Opportunities for this market is huge. With the growing demand of smartphones, tablets, laptops and other consumer products, the power management ICs have become pivotal in the ecosystem. The ICs provide the management of voltage and current.”
Market Outlook @ “Semiconductor as an industry is growing manifolds. There have lately been several announcements to pace up the growth and the industry has also seen a greater acceptance across Asia-pacific. The power management ICs have played a very important role in the overall semiconductor market especially providing the back-end support in the high demand consumer durables. According to a new market report published by Transparency Market “Power Management IC Market” – the global Power Management IC market is expected to reach a value of USD 46 billion by 2019, growing at a CAGR of 6.1% from 2013 to 2019.”
Freescale Power Management Potfolio
PMIC based products have a lot of advantages like better battery life, longer life cycle and is more competitively priced. Freescale’s portfolio of Power Management products offer designers highly integrated solutions for power control. Our products enable longer battery life, smaller form factor, component count reduction, ease of design, lower system cost and improved performance. We have products for power management, highly integrated I/O, analog interfacing, backlighting, computing, networking, wireless, motor control and distributed control for a wide variety of today’s consumer, industrial and automotive products
Freescale’s i.MX Power Management Integrated Circuits (PMIC’s) are specifically designed for use with our line-up of i.MX multimedia processors. With integration levels targeted at specific applications within the consumer, industrial and auto-infotainment markets, Freescale’s PMIC’s are supported as part of our complete reference design platforms that include hardware and software solutions to enable fast time to market, with minimal effort for our customers, all back up with superior applications support from a single supplier. These PMIC’s integrate the full system power management functions, as well as battery management, backlight, interface and audio functions
Rohm New LDO Target Automotive PMICs
Automotive systems design is increasingly challenged for several reasons including the wide operating temperature range, strict EMC controls and transient requirements, constrained space, and the high-delivered quality levels expected by the car manufacturers (OEMs). Coupled with the increasing complexity of embedded processors and their support components (e.g. DDR memory), there are growing demands on power rails, making power supply design an even bigger headache.

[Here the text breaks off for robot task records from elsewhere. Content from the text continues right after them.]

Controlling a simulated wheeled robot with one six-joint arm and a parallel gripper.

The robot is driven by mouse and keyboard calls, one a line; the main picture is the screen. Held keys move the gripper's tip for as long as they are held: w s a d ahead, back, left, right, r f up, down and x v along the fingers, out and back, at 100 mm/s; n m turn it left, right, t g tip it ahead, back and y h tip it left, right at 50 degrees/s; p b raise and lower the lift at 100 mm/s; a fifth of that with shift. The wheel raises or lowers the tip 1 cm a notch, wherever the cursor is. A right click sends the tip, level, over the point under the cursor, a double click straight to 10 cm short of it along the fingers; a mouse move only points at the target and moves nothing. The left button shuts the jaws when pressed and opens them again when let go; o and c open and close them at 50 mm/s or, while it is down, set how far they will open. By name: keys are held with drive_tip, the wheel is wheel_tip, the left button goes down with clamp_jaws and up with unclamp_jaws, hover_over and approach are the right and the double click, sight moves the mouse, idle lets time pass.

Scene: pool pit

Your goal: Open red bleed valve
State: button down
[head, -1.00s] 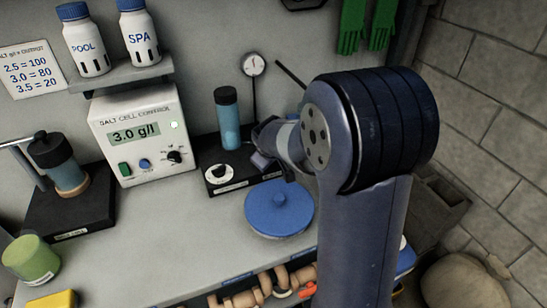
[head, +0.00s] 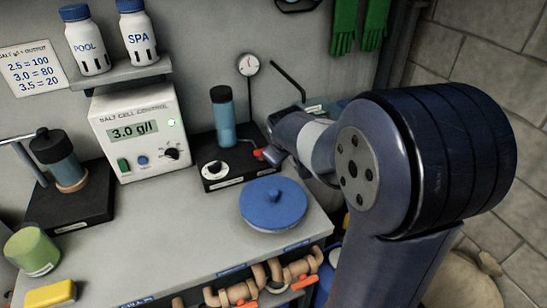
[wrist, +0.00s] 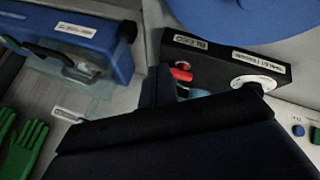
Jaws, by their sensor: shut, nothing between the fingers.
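The red bleed valve handle (head: 257,154) sits at the right end of a black base (head: 222,182), beside a blue cylinder (head: 223,120). In the wrist view the red handle (wrist: 181,73) shows near a label reading BLEED. My gripper (head: 272,156) is shut and empty, its tip close to the right of the handle. I cannot tell whether they touch. In the wrist view the dark gripper body fills the lower middle and hides part of the base.
A white dial (head: 214,170) is on the same base. A blue round lid (head: 273,204) lies in front on the grey bench (head: 165,240). A gauge (head: 248,65) stands behind. The salt cell control box (head: 138,132) is to the left. Pipes with orange handles run below the bench edge.

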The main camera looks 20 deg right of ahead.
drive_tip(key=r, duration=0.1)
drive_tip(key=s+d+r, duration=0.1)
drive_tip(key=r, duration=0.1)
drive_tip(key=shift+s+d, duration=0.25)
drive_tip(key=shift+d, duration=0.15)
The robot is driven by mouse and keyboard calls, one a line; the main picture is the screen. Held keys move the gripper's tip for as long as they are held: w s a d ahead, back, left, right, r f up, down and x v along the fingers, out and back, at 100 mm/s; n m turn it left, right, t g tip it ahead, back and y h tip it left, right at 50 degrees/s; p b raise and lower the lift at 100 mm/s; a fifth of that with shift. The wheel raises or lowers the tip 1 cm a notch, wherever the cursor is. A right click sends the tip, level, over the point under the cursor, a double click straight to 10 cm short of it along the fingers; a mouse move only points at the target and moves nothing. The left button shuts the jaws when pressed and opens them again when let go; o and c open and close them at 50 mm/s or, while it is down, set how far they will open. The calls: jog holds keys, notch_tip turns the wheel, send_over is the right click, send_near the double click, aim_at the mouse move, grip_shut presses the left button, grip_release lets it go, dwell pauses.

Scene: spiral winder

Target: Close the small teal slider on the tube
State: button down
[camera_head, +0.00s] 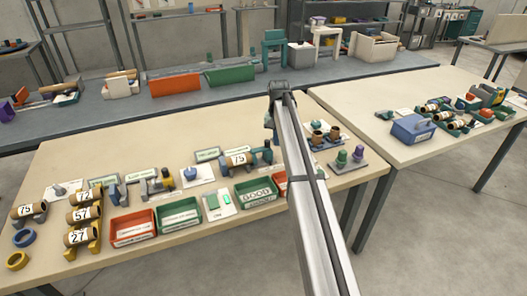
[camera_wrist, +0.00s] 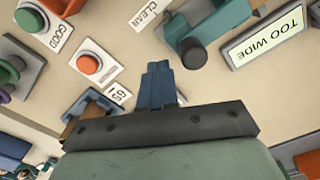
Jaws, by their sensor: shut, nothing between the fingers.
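My gripper (camera_wrist: 158,68) shows in the wrist view with its blue fingers together and nothing between them. A teal device (camera_wrist: 205,28) with a dark round end lies beyond and to the right of the fingertips, apart from them. In the head view a tube marked 75 (camera_head: 238,160) lies at a teal device (camera_head: 263,155), just left of my arm. I cannot pick out the small slider in either view. My arm hides part of the table in the head view, and the fingertips cannot be made out there.
In the wrist view a red button (camera_wrist: 88,63), a green button (camera_wrist: 30,19) and a TOO WIDE sign (camera_wrist: 267,36) surround the fingers. In the head view a red tray (camera_head: 133,228) and green trays (camera_head: 180,214) line the front.

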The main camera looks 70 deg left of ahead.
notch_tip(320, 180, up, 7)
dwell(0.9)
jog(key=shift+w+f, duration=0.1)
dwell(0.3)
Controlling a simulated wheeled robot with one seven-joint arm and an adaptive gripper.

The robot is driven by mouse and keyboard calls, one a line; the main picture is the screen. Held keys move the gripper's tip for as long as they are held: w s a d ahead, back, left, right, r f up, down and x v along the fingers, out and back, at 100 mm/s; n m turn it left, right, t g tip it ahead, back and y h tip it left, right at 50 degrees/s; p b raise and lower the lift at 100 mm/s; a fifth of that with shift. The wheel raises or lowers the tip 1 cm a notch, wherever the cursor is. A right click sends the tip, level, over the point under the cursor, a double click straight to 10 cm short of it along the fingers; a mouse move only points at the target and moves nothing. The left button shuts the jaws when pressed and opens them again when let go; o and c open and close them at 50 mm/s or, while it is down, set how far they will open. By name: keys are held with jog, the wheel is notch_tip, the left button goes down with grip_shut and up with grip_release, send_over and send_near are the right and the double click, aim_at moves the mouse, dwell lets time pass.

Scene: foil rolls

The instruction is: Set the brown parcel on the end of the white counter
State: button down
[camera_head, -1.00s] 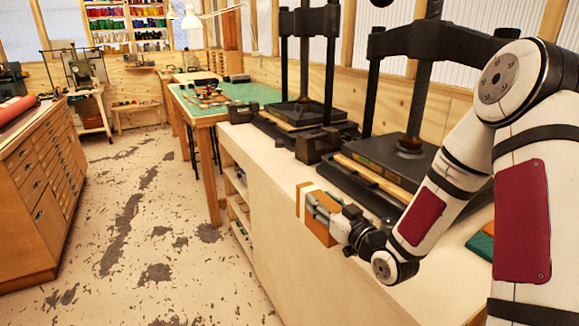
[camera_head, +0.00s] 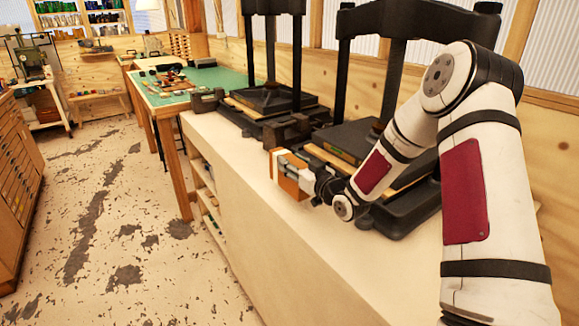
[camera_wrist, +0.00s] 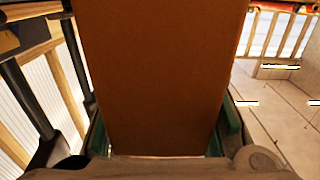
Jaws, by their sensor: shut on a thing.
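The brown parcel (camera_head: 289,176) is a small box held in my gripper (camera_head: 296,171), close to the presses over the white counter (camera_head: 230,155). In the head view I cannot tell whether its underside touches the counter. In the wrist view the parcel (camera_wrist: 160,80) fills the middle, with a green-padded finger of my gripper (camera_wrist: 160,140) on each side of it. My gripper is shut on it. The counter runs from the near right toward the green-topped table, and its near top is bare.
Two black presses stand along the counter's back, a near one (camera_head: 375,150) and a far one (camera_head: 270,100). A green-topped table (camera_head: 215,80) adjoins the far end. Open shelves (camera_head: 208,190) are under the counter. A wooden drawer cabinet (camera_head: 15,190) stands left, with open floor (camera_head: 120,220) between.

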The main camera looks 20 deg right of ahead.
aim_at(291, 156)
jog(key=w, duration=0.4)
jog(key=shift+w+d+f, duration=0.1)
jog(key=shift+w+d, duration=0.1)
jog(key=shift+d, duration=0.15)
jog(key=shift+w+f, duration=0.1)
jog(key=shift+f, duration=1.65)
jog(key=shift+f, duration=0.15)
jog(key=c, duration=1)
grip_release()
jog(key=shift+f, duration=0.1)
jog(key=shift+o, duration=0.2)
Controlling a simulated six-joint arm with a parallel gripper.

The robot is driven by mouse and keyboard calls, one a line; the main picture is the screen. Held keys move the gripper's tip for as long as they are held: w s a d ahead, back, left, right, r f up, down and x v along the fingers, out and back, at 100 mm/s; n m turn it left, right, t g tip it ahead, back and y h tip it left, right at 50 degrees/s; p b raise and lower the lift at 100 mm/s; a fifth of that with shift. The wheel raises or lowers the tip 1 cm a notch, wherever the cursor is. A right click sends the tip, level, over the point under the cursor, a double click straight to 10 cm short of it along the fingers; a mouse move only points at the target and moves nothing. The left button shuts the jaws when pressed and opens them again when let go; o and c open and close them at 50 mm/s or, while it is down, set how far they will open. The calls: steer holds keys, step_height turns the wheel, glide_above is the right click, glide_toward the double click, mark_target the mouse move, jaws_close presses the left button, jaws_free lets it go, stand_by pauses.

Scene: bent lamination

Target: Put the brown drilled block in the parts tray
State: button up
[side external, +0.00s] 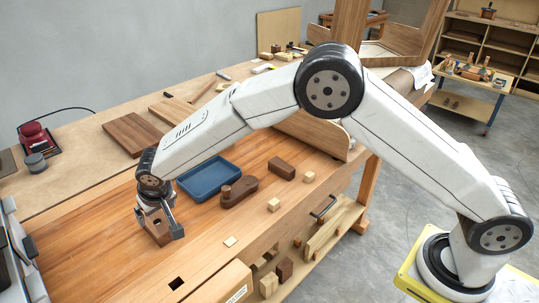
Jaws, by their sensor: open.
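The brown drilled block (158,238) stands on the wooden bench at the left, with a dark hole showing in its face. My gripper (157,221) is open and lowered over it, with one finger on either side of its upper part. I cannot tell whether the fingers touch it. The wrist hides the top of the block. The blue parts tray (226,189), shallow and rectangular, lies behind and to the right of the block. Its visible floor looks empty, and my arm passes above its far side.
A dark brown rounded piece with a knob (239,191) lies just right of the tray, with a brown block (281,169) beyond it. Small pale cubes (274,204) and a flat pale chip (230,241) lie nearby.

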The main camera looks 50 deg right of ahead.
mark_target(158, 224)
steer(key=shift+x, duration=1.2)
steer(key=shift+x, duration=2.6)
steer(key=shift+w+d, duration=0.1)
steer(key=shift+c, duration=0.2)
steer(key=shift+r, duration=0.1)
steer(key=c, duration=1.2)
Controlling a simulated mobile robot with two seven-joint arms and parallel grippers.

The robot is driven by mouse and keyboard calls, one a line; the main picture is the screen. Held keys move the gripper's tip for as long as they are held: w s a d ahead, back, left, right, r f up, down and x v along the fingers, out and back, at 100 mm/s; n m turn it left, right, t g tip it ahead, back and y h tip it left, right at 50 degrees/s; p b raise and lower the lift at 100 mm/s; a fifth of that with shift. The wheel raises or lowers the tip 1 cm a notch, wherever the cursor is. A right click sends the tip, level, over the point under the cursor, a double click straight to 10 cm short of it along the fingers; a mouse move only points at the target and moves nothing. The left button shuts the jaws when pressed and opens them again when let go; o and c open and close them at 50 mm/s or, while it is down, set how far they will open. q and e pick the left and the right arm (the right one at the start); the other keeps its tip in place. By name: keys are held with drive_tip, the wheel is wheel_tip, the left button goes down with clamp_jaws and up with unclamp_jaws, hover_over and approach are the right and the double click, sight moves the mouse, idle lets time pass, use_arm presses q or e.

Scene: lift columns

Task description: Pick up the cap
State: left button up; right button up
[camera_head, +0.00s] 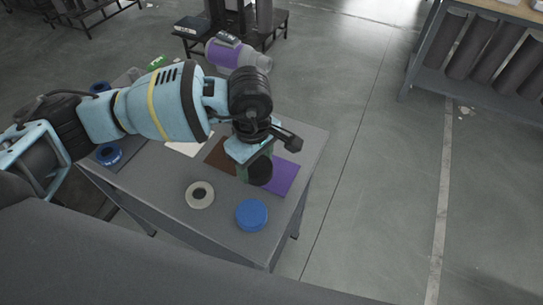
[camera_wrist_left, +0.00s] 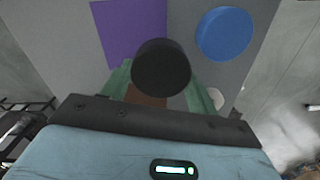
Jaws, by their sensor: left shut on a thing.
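My left gripper (camera_head: 254,164) is above the near right part of the grey table (camera_head: 226,222). Its green fingers are shut on a dark, round cap (camera_head: 260,171), with one finger on each side of it in the left wrist view. There the black round face of the cap (camera_wrist_left: 161,67) fills the middle, between the fingers of the gripper (camera_wrist_left: 160,88). I cannot tell for sure how far the cap is above the table. My right gripper is not in view.
A blue disc (camera_head: 251,215) and a pale ring (camera_head: 200,194) lie near the table's front edge. A purple sheet (camera_head: 286,176) and a brown sheet (camera_head: 218,153) lie beneath the gripper. A blue ring (camera_head: 109,154) is at the left.

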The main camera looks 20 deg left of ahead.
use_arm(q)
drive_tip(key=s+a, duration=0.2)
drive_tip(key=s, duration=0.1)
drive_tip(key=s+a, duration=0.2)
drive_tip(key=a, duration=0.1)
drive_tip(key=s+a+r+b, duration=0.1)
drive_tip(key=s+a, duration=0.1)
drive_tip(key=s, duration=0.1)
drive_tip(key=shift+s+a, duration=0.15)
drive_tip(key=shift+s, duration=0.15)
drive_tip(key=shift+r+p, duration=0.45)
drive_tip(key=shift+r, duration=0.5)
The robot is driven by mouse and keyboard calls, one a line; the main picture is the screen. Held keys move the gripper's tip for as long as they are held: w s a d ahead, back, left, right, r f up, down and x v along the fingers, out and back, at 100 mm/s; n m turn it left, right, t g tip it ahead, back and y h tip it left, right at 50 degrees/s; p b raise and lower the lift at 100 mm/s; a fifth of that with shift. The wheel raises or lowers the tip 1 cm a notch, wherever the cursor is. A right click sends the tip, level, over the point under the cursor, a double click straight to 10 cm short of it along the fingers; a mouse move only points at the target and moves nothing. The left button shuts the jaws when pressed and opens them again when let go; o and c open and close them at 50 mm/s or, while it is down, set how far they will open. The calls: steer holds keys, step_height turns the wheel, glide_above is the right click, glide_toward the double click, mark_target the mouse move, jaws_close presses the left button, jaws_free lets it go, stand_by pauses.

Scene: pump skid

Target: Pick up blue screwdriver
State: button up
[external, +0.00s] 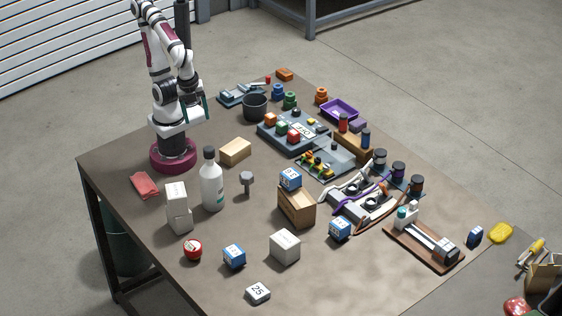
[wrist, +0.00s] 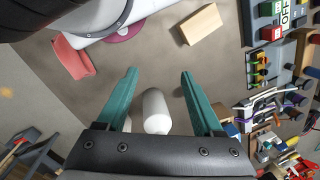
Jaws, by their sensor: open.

ROHM has recently announced the development of a new 16-model lineup of LDOs optimized for MCU power supplies in automotive body and powertrain systems. The new BD4xxMx series, together with the BDxxC0A series designed for power supplies in information systems such as car infotainment, bring the total number of automotive-grade LDOs to 43.
The BD4xxMx series utilizes state-of-the-art power system 0.35µm BiC-DMOS processes and takes advantage of ROHM’s renowned analog design technology to achieve less than half the no-load current consumption of standard products, contributing to significant energy savings. In addition, novel circuit design enables support for ceramic capacitors, eliminating the need for electrolytic capacitors for oscillation prevention, reducing both mounting area and costs.
In recent years as power supply ICs for automotive applications continue to increase in sophistication and functionality, there comes a greater need for an expanded lineup to cover a wide range of characteristics and application requirements – such as package type and output current – instead of simply focusing on developing an all-in-one solution.
In the automotive sector we are also beginning to see a shift towards parallel purchasing by companies to hedge against risks from natural disasters such as the Great East Japan Earthquake or the flooding in Thailand, as well as increased (global) standardization of commonly used products, which is only expected to accelerate in the future.
In order to quickly respond to these solutions, ROHM offers a broad LDO lineup in various package types and output voltages and currents to suit a range of automotive applications. The BD4xxMx series is available in a range of form factors, from power packages that support harsh environments to ultra-compact, space-saving types, and in different output currents and voltages. ROHM utilized 0.35µm BiC-DMOS processes and takes advantage of proprietary analog design technology cultivated over many years to achieve an input tolerance of 45V along with high reliability to ensure compatibility with automotive applications. Additional features include a no-load current less than half that of conventional products as well as stable low current operation with load, contributing to lower set power consumption.
In addition, unlike conventional products, stable voltage output with no output fluctuations or oscillation is possible using just a small (1-10uF) external capacitance. This allows compact ceramic capacitors to be used, contributing to increase space savings.
Testing PMICs and Challenges
Latest Smartphone and tablets continue to advance at a rapid pace. On the component side alone, the latest mobile devices are moving towards 64-bit application processors, multi-mode RF front-ends, higher-end cameras and flashy LCD screens. Some systems even boast fingerprint scanners and heart rate sensors.
But an obvious part of the system continues to lag behind the curve—battery life. In response, Apple, Samsung and others have recently rolled out mobile devices that boast new and improved battery life. Still, the insatiable appetite for power-hungry software applications and wireless data is expected to keep battery life a pressing issue for some time.
One way to mitigate the problem is to channel the power more efficiently. To achieve that goal, OEMs are incorporating a new class of power management integrated circuits, or PMICs, into the system. Generally, PMICs are analog/mixed-signal devices, which are designed to regulate and control the power in a system.
In many respects, the power management IC is becoming just as critical, and possibly as complex, as their digital counterparts like the application processor and baseband. And as smartphone and tablets get more complex, OEMs are adding more power management chips in the same device. The shift toward more complex power management ICs for mobile applications presents some new and major ATE challenges. Like most suppliers of mobile chips, PMIC vendors are under pressure to drive down the cost and hit the market window. This, in turn, requires ATE with more channels, higher levels of parallelism and other features.
Going forward, the PMICs themselves likely will see an increase in digital complexity. For example, the fuel gage and the charger control IC, which have been separate chips, may get integrated into the PMIC. Wireless charging is another possible candidate for integration.